Eine weitere Bebauung in diesem Gebiet widerspreche allem, was die Stadt tun wolle. Zwar sei es Ziel, die Innen- einer Außenentwicklung vorzuziehen, aber es gebe hierfür wesentlich geeignetere Flächen. Außerdem, so wiederholte er schon vielfach vorgebrachte Vorbehalte, sei es unverständlich, warum ein neues Wohngebiet an eine viel befahrene Bahntrasse gelegt werden solle. Ein weiteres Mal führte er auch die Nähe zum Gewerbegebiet ins Feld. Und: Noch immer nicht zufrieden war Lauer auch mit einem neuerlichen Artenschutzgutachten. Dies sei nur wenige Seiten stark und wenig aussagekräftig. Zu verdeutlichen suchte er auch, dass die Firma Profecto „nach unseren Recherchen“ kein zuverlässiger Partner sei, keine Erfahrung in solchen Erschließungen vorweisen könne. Seine Fraktion habe eine „Geschäftspartnerprüfung“ durchgeführt und dabei festgestellt, dass das Unternehmen eine Kreditwürdigkeit von gerade Mal 2500 Euro besitze.

„Eine Fehlentwicklung“

Karl Müller (FWG/Bürgerforum) bezeichnete ein Bauvorhaben „Am See“ erneut als städtebauliche Fehlentwicklung, Dr. Uwe Radmacher (FDP), der „Am See“ wohnt, sah sich nicht ausreichend informiert, da er das neuerliche Gutachten „nicht gesehen habe“.

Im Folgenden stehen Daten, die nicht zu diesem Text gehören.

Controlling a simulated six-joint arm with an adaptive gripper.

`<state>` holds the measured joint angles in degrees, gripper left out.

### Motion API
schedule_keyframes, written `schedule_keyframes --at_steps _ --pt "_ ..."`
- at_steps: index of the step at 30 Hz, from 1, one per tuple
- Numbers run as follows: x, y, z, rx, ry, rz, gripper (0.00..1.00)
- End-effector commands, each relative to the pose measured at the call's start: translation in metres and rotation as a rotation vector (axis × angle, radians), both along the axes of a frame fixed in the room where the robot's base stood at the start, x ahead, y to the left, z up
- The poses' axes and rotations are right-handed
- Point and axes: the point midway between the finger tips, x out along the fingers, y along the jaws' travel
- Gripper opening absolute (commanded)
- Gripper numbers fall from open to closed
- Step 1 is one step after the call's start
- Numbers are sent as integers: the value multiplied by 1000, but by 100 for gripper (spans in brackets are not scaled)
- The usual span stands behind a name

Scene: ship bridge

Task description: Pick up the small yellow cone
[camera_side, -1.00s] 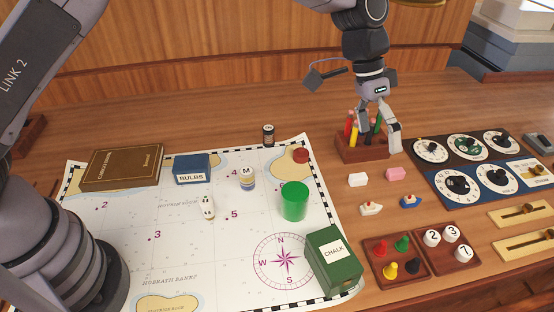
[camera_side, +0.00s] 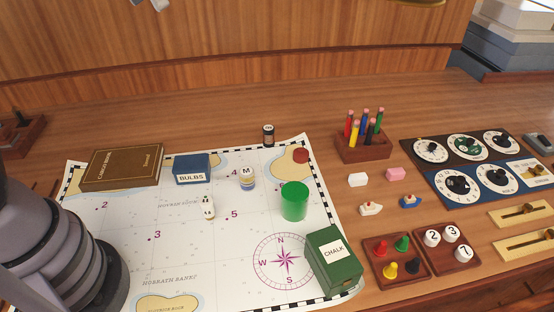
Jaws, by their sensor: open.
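The small yellow cone (camera_side: 390,270) stands in the front left part of a brown wooden tray (camera_side: 372,262) at the lower right of the side view. Red (camera_side: 381,248), green (camera_side: 402,243) and black (camera_side: 412,266) pieces of similar size stand in the same tray. My gripper (camera_side: 149,3) shows only as fingertips at the top edge, left of centre. They are apart, high above the table and far from the cone. The rest of my gripper is out of frame.
Right of the cone's tray is a tray of numbered white pieces (camera_side: 431,238). Left of it stands a green chalk box (camera_side: 334,262) on the chart (camera_side: 190,262). Small toy boats (camera_side: 371,209) lie behind. A pen holder (camera_side: 362,147) stands farther back.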

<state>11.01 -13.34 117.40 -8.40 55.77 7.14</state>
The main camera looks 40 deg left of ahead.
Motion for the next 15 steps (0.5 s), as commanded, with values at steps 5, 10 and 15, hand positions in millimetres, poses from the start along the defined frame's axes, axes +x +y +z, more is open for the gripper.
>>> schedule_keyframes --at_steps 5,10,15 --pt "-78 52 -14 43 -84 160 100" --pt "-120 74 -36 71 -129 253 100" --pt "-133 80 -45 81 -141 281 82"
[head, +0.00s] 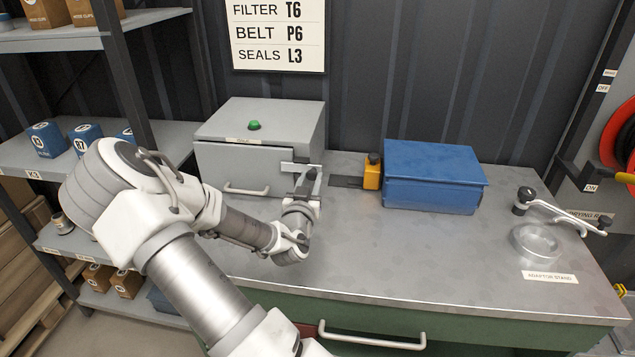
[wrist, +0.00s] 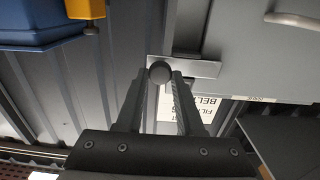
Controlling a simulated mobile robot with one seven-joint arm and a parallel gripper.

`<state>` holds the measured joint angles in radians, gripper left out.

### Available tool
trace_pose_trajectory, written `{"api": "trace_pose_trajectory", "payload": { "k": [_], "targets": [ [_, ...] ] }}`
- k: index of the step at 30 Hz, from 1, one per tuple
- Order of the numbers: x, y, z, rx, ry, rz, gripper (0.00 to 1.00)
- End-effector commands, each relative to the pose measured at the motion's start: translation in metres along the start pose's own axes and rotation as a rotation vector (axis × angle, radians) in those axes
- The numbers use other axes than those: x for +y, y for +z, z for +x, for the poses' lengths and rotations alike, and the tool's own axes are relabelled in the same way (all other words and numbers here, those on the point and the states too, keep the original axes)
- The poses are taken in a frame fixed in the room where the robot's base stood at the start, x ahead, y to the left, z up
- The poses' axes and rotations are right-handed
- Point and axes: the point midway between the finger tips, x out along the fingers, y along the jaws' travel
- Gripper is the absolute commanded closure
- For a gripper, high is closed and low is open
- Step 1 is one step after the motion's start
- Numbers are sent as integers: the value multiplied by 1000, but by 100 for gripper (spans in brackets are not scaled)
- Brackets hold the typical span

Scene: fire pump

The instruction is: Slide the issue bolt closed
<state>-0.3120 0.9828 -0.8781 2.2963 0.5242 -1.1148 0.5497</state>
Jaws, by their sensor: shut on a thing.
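The issue bolt is on the right front edge of a grey metal cabinet (head: 258,135) with a green button on top. Its light metal plate (head: 290,168) shows beside my gripper in the head view; in the wrist view the plate (wrist: 200,68) runs across the cabinet front. My gripper (head: 309,178) is at this right front corner, its fingers on either side of the bolt's round dark knob (wrist: 160,72) in the wrist view. It is shut on the knob. The cabinet door looks closed. My fingers hide the knob in the head view.
An orange block (head: 373,172) with a black knob stands right of the cabinet, against a blue box (head: 433,176). The bench top (head: 400,255) is clear in front.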

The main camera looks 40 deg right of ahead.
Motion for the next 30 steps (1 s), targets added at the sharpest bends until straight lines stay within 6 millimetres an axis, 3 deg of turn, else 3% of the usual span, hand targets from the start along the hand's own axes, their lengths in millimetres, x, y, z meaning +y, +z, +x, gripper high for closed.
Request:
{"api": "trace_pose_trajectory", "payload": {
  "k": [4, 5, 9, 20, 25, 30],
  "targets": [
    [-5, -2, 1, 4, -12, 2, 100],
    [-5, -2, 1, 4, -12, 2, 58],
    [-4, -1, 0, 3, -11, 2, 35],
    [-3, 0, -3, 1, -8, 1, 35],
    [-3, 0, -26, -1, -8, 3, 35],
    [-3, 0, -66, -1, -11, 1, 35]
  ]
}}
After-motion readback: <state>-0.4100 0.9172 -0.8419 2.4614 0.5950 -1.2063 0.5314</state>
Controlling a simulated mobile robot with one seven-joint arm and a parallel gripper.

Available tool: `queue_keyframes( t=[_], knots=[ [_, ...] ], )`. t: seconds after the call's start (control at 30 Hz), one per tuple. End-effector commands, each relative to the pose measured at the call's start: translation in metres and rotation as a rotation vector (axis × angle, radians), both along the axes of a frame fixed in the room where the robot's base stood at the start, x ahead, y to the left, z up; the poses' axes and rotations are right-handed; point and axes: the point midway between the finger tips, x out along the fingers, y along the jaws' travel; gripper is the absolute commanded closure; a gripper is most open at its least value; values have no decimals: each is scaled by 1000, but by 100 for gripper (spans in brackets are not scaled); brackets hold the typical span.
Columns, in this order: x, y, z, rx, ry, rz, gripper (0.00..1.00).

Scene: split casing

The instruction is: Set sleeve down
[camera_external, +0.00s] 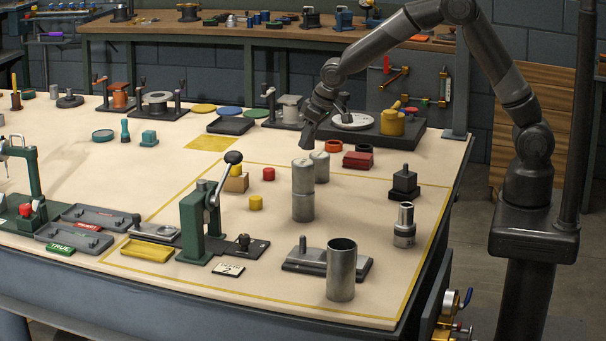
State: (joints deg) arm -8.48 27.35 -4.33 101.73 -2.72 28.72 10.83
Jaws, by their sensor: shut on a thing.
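My gripper (307,146) points down at the tops of two grey metal cylinders near the middle of the table. Directly below it is a tall grey sleeve (303,178), upright, with a seam lower down where it meets another grey cylindrical part (302,209). My gripper is shut, apparently on the sleeve; its fingertips are small and dark, and the contact is hard to make out. A second grey cylinder (321,168) stands just behind to the right. A wide hollow grey cylinder (341,272) with an open top stands upright at the front right.
A grey fixture plate with a peg (326,263) lies behind the hollow cylinder. A green lever press (200,225) stands to the left. A small steel fitting (404,226) and a black block (404,184) stand at right. Red and yellow pieces lie nearby. The tabletop between is partly clear.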

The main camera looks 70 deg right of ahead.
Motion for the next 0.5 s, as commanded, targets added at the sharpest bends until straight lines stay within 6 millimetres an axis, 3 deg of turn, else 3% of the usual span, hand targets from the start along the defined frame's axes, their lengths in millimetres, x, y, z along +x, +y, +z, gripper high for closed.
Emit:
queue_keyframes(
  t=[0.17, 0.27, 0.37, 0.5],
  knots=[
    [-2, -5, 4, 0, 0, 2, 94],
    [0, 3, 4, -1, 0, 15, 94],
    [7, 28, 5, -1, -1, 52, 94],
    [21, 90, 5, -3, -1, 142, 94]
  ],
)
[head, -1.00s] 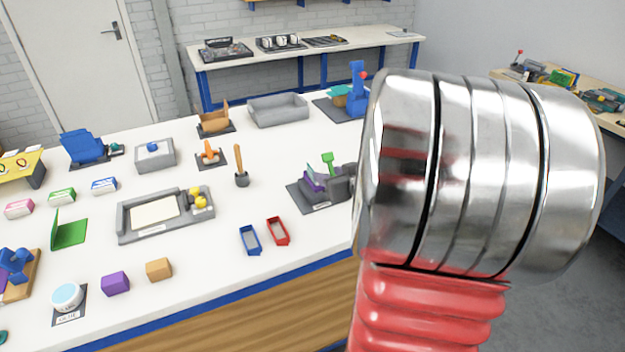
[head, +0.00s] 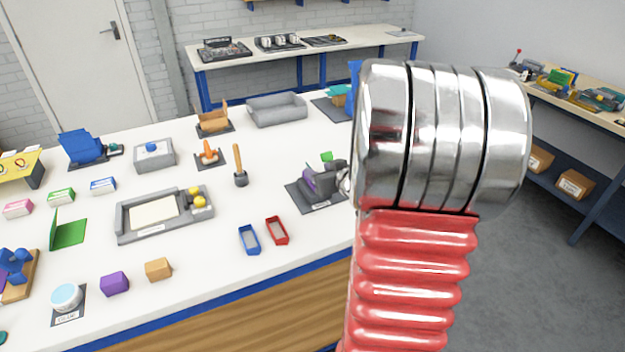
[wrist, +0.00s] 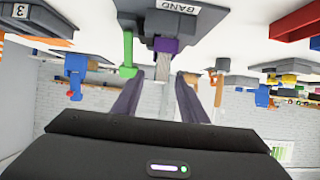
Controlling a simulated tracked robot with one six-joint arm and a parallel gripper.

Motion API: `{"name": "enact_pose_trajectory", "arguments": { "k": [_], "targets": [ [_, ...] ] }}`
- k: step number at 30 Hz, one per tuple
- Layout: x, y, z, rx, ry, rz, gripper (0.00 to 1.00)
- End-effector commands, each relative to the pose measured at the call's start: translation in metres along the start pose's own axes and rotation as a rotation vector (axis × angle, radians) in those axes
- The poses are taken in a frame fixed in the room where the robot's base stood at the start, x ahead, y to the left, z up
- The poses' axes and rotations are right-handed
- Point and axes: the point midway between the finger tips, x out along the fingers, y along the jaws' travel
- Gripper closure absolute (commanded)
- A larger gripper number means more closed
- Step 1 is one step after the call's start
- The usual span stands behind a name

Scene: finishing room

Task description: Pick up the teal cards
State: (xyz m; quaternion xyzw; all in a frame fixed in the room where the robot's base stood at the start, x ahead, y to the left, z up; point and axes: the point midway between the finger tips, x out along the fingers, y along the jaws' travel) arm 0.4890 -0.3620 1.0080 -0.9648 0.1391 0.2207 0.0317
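No item is clearly readable as teal cards. A flat teal piece (head: 338,89) lies on a brown holder at the back right of the white table, partly behind my arm; I cannot tell whether it is cards. My gripper (wrist: 160,84) is open in the wrist view, with a dark finger on each side and nothing visibly held. In the head view this grey station (head: 316,204) stands close beside my arm.
A blue upright device (head: 354,75) is partly hidden by my arm. A blue tray (head: 250,240) and a red tray (head: 277,231) lie near the front edge. A grey bin (head: 277,112) and an orange cone (head: 208,154) stand farther back. White table shows between them.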

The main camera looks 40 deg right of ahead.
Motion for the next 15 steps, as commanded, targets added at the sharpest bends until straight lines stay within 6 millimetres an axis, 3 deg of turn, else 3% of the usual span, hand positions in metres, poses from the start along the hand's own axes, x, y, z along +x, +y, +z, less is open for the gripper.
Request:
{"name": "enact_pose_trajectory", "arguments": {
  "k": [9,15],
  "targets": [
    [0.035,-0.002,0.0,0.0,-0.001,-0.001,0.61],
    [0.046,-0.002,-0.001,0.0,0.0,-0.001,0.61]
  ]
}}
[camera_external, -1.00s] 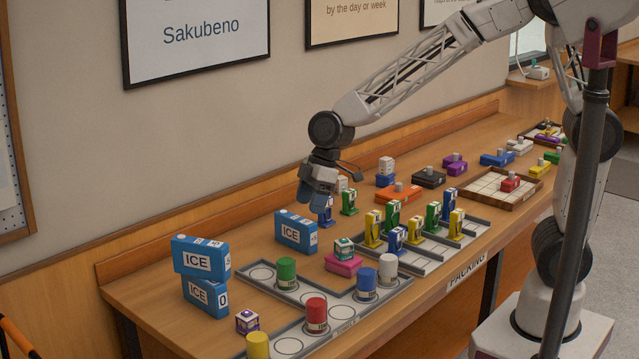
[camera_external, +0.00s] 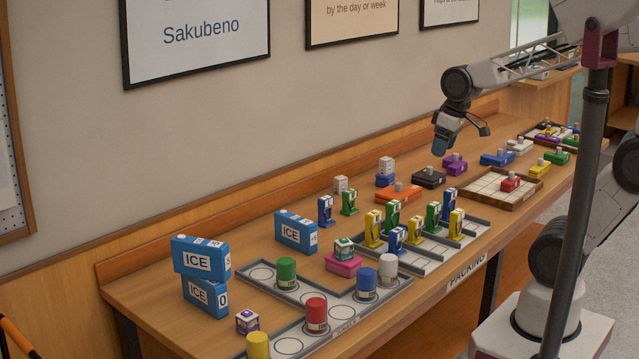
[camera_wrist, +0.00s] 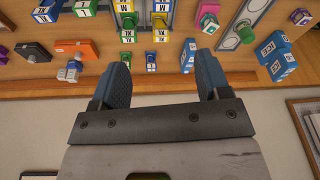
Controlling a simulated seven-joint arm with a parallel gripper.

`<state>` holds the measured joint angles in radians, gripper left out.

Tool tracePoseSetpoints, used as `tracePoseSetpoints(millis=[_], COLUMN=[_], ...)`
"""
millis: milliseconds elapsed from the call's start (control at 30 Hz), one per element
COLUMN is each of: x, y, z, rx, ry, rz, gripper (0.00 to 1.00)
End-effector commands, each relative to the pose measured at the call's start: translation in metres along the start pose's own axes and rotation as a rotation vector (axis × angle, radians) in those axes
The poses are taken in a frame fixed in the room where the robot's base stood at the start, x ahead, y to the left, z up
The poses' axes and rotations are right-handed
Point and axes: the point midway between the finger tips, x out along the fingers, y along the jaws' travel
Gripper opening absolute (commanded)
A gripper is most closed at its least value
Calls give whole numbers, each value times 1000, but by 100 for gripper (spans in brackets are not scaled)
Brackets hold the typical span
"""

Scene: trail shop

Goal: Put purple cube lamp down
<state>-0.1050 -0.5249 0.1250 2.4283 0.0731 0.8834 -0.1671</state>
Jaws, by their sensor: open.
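A small purple cube with a white face (camera_external: 247,321) stands on the table at the front left; I take it for the purple cube lamp. A small purple cube also shows at the upper right of the wrist view (camera_wrist: 300,17). My gripper (camera_external: 440,148) is in the air over the back right of the table, far from the cube. In the wrist view my gripper (camera_wrist: 162,68) has its two blue fingers spread, with nothing between them.
Blue ICE boxes (camera_external: 200,260) are stacked behind the cube. A grey tray (camera_external: 395,292) with coloured cylinders lies to its right. Another grey tray (camera_external: 478,232) holds several coloured figures. Coloured blocks with knobs, such as the orange one (camera_external: 398,192), stand further right.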

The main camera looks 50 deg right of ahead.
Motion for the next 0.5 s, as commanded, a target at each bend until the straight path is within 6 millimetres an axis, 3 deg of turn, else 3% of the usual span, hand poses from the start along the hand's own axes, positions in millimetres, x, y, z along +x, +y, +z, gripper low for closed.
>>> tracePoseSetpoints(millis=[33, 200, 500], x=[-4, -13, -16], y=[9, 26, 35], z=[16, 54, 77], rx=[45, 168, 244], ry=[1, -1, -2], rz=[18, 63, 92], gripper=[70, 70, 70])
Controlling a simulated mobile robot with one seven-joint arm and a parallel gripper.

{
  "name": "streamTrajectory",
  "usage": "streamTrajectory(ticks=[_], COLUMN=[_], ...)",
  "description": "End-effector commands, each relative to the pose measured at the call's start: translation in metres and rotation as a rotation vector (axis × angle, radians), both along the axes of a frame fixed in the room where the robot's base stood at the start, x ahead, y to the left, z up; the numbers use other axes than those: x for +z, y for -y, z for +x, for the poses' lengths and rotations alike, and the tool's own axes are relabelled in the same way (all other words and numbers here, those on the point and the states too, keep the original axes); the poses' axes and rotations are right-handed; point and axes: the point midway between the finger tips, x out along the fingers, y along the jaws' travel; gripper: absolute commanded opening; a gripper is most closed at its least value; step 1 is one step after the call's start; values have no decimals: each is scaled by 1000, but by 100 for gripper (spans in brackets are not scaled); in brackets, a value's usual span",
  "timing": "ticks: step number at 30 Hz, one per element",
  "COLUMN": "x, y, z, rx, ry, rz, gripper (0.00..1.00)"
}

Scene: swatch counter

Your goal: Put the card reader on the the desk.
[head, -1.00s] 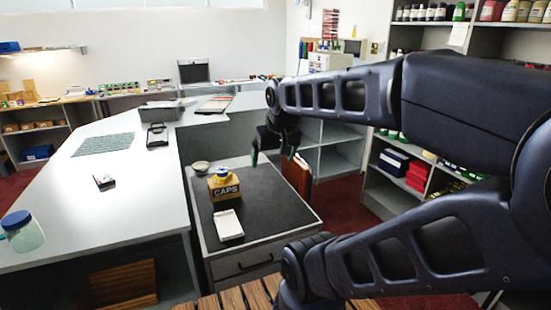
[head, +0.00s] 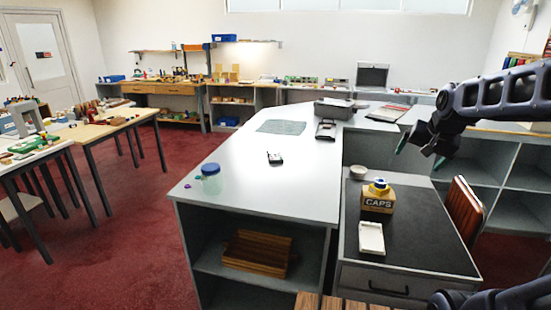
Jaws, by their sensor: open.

Die Frage nach der Bonität des Unternehmens „Profecto“, sagte OB Kissel, sei „völlig irrelevant“. Sie stelle sich erst dann, wenn Baurecht bestehe, die Erschließung beginne erst dann, wenn das Gebiet vermarktet sei. Profecto werde sich wohl auch, wie andere Erschließungsfirmen, fachlichen Rat Externer hinzuziehen.

 

Seit Jahren wird um WEI 7 gestritten, Anwohner wollen es verhindern, das Gelände liegt brach - nun hat sich der Stadtrat mehrheitlich für einen städtebaulichen Vertrag mit „Profecto“ ausgesprochen.

Seit Jahren wird um WEI 7 gestritten, Anwohner wollen es verhindern, das Gelände liegt brach - nun hat sich der Stadtrat mehrheitlich für einen städtebaulichen Vertrag mit „Profecto“ ausgesprochen.

 

WEI7

Seit Jahren wird um das Baugebiet „Am See“ gestritten. Das Areal besteht aus Ackerflächen, einem Bereich, der inzwischen Biotop-Charakter hat, und auf einem Teil stehen Reste eines Gewerbes.